Post-silicon patching for verification/debugging with high-level models and programmable logic

Due to continuous increase of design complexity in SoC development, the time required for post-silicon verification and debugging keeps increasing especially for electrical errors and very corner case bugs (which happen in extreme rare but actual situations), and it is now understood that some sort of programmability in silicon is essential to reduce the time for post-silicon verification and debugging. In this paper, we discuss partial use of in-field programmability in control parts of circuits for post-silicon debugging processes for electrical errors and corner case logical bugs. Our method deals with RTL designs in FSMD (Finite State Machine with Datapath) by adding partially in-field programmability, called “patch logic”, in their control parts.

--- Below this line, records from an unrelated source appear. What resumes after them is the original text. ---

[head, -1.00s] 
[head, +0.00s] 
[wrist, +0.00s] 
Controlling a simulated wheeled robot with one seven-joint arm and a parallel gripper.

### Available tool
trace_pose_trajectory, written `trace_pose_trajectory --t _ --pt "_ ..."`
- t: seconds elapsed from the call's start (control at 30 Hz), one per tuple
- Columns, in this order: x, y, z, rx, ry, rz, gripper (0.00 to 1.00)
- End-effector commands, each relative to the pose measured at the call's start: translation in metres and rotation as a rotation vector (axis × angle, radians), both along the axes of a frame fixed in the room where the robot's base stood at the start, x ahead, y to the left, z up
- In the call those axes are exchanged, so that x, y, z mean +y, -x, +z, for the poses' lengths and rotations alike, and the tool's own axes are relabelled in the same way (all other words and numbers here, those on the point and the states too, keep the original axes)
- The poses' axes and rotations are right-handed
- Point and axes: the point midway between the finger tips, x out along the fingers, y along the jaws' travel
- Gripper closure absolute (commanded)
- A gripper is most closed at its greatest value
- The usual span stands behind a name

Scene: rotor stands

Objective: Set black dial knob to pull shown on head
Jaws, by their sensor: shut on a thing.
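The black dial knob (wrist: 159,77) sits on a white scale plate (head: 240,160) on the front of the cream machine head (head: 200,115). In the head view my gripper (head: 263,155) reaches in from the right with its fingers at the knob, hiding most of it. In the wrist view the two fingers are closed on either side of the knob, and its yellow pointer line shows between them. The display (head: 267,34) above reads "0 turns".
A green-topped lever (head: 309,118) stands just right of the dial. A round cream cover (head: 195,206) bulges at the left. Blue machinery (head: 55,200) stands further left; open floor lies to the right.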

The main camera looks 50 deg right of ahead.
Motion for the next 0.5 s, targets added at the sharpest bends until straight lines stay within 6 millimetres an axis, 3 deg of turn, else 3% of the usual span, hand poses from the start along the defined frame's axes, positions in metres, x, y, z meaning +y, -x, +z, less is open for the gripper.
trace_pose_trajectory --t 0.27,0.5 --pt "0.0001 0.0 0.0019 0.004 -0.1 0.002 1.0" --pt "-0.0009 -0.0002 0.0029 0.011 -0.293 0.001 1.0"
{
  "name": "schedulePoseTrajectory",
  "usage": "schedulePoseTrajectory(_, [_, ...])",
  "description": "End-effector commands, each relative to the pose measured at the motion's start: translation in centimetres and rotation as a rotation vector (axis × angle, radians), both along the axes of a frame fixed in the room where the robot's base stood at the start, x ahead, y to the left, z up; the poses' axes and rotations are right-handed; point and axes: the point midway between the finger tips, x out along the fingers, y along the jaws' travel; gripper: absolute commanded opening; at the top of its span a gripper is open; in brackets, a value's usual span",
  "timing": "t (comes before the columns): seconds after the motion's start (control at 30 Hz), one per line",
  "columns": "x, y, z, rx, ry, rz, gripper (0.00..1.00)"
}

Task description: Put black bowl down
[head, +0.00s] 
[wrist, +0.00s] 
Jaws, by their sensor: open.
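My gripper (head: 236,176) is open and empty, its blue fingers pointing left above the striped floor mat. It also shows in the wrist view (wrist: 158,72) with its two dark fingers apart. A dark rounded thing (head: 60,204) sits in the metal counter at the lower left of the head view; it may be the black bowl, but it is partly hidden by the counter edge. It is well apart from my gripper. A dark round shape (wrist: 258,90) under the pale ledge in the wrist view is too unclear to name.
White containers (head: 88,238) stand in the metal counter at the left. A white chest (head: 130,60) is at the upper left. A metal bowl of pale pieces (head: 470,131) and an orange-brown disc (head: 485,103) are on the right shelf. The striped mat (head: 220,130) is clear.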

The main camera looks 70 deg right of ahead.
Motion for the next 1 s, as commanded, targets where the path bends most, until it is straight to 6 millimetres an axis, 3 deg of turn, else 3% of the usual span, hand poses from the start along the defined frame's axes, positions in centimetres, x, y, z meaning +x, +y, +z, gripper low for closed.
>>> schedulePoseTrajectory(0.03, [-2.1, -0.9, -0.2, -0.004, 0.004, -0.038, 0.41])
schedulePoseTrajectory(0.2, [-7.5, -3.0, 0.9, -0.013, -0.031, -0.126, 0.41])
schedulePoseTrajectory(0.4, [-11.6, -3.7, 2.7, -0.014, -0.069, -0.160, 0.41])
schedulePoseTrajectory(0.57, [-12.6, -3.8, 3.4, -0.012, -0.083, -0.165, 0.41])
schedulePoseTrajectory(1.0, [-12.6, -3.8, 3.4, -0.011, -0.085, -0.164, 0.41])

If designs are given in high level like C-based designs, by using our high level synthesis techniques, they are first synthesized to include such in-field programmability in the control parts of the synthesized RTL automatically. With patch logic we can dynamically change the behaviors of circuits in such a way that state transition sequences as well as values of internal values are traced based on user requests. Our patch logic can also check if there is an electrical errors or not periodically. Assuming that electrical errors occur very infrequently, an error can be detected by comparing the equivalence on the results of duplicated computations. Through experiments we discuss the area, timing, and power overhead due to the patch logic and also show results on electrical error detection with duplicated computations.